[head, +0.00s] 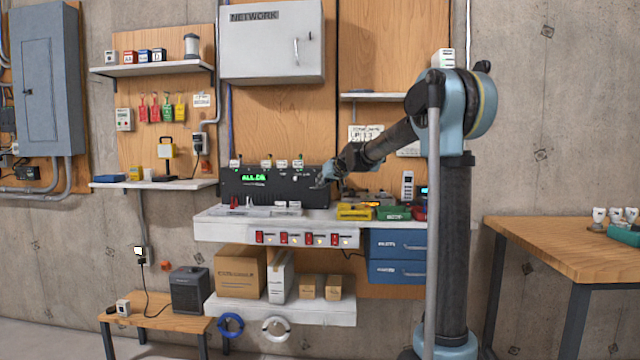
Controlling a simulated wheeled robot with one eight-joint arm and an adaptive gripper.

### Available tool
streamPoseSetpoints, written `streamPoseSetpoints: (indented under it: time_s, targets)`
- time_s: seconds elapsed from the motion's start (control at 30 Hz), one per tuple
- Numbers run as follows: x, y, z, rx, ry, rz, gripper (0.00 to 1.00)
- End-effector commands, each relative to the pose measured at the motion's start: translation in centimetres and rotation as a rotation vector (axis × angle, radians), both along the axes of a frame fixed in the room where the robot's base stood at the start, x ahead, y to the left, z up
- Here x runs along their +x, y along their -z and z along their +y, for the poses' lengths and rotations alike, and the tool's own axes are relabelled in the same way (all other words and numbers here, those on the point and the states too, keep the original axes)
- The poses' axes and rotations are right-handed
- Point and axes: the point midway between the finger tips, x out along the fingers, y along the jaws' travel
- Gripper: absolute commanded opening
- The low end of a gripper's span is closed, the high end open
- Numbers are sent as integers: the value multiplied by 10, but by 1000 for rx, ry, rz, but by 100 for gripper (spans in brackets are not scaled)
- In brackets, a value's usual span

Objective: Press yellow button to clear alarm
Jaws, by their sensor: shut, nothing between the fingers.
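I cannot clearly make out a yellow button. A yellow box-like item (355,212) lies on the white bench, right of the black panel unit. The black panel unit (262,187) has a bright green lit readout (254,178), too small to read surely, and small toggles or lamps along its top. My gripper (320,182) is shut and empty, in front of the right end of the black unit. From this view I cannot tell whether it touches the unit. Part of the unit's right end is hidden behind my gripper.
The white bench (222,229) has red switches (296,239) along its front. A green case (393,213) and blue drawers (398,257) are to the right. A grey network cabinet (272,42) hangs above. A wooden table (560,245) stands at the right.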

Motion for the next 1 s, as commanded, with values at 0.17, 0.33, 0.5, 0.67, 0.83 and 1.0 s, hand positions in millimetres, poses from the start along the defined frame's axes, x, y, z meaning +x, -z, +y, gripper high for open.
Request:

**DIRECTIVE**: Keep the pictures out of the copy and write out the data exactly as it stands.

**WRITTEN SOLUTION**:
[head, +0.00s] 
Controlling a simulated wheeled robot with one eight-joint arm and an adaptive gripper.

### Available tool
streamPoseSetpoints, written `streamPoseSetpoints: (indented under it: time_s, targets)`
- time_s: seconds elapsed from the motion's start (control at 30 Hz), one per tuple
- Numbers run as follows: x, y, z, rx, ry, rz, gripper (0.00 to 1.00)
- End-effector commands, each relative to the pose measured at the motion's start: translation in centimetres and rotation as a rotation vector (axis × angle, radians), both along the axes of a frame fixed in the room where the robot's base stood at the start, x ahead, y to the left, z up
- Here x runs along their +x, y along their -z and z along their +y, for the poses' lengths and rotations alike, and the tool's own axes are relabelled in the same way (all other words and numbers here, those on the point and the states too, keep the original axes)
- The poses' axes and rotations are right-handed
- Point and axes: the point midway between the finger tips, x out along the fingers, y along the jaws' travel
- Gripper: absolute commanded opening
- The low end of a gripper's span is closed, the high end open
- Numbers are sent as integers: the value multiplied by 10, but by 1000 for rx, ry, rz, but by 100 for gripper (spans in brackets are not scaled)
- In brackets, a value's usual span

Objective: Press yellow button to clear alarm
Jaws, by their sensor: shut, nothing between the fingers.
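I cannot clearly make out a yellow button. A yellow box-like item (355,212) lies on the white bench, right of the black panel unit. The black panel unit (262,187) has a bright green lit readout (254,178), too small to read surely, and small toggles or lamps along its top. My gripper (320,182) is shut and empty, in front of the right end of the black unit. From this view I cannot tell whether it touches the unit. Part of the unit's right end is hidden behind my gripper.
The white bench (222,229) has red switches (296,239) along its front. A green case (393,213) and blue drawers (398,257) are to the right. A grey network cabinet (272,42) hangs above. A wooden table (560,245) stands at the right.

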Motion for the next 1 s, as commanded, with values at 0.17, 0.33, 0.5, 0.67, 0.83 and 1.0 s, hand positions in millimetres, poses from the start along the defined frame's axes, x, y, z meaning +x, -z, +y, gripper high for open.
Request:

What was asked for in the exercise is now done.